As we've argued before, it is time for the government to provide the sector with the clarity it deserves. That means confirming the long-term level of incentives for solar energy (and other forms of microgeneration) and ideally raising the spending cap to ensure support is set at a level that allows the industry to continue to grow. If that really cannot be done, ministers need to stop messing the sector around and offer an honest assessment of where solar stands in their list of priorities. And if that means providing investors with a clear signal that they do not believe microgeneration – and all the jobs, economic growth and emissions savings it delivers – can achieve mainstream adoption in the UK, then, sadly, that is what they must do.
As the reaction to today's court ruling demonstrates, there is huge public appetite for solar energy in the UK. Households want it, businesses want it, even the CBI wants it. While there are legitimate concerns about the cost, most people recognise that a couple of pounds a year on energy bills (because that is all we are talking about) is a price worth paying for a fast-expanding green industry that promises to break the stranglehold of incumbent energy suppliers and could deliver low-cost energy within five years.

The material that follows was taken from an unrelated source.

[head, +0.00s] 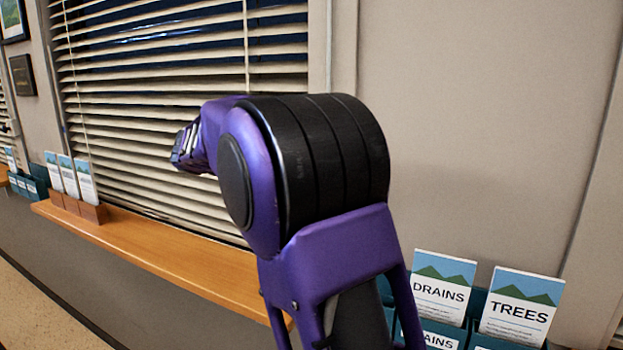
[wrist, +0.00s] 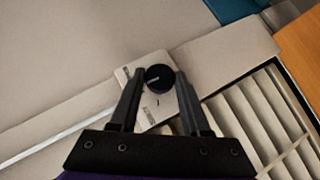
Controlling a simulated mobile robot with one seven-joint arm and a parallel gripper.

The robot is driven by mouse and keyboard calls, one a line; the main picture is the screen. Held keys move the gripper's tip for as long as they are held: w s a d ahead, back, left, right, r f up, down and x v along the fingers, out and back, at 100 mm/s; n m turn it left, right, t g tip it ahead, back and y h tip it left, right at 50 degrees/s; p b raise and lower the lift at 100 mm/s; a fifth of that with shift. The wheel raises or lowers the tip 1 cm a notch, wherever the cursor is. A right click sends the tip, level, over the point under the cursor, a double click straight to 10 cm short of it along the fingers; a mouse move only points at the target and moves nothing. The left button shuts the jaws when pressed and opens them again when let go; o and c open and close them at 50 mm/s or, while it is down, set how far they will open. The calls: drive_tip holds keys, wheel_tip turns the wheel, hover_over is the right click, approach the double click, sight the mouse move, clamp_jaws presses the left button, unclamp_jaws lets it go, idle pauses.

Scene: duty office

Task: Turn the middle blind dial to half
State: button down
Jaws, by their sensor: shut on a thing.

It is now up to the government to deliver the clarity the industry deserves, and it should start by dropping its latest appeal and releasing details on the next wave of proposed changes to the feed-in tariff scheme.
Sadly, today's court ruling does not mark the end to this long-running saga. But the industry will remain hopeful that it could represent what one of the UK's rather more capable politicians once referred to as the "end of the beginning".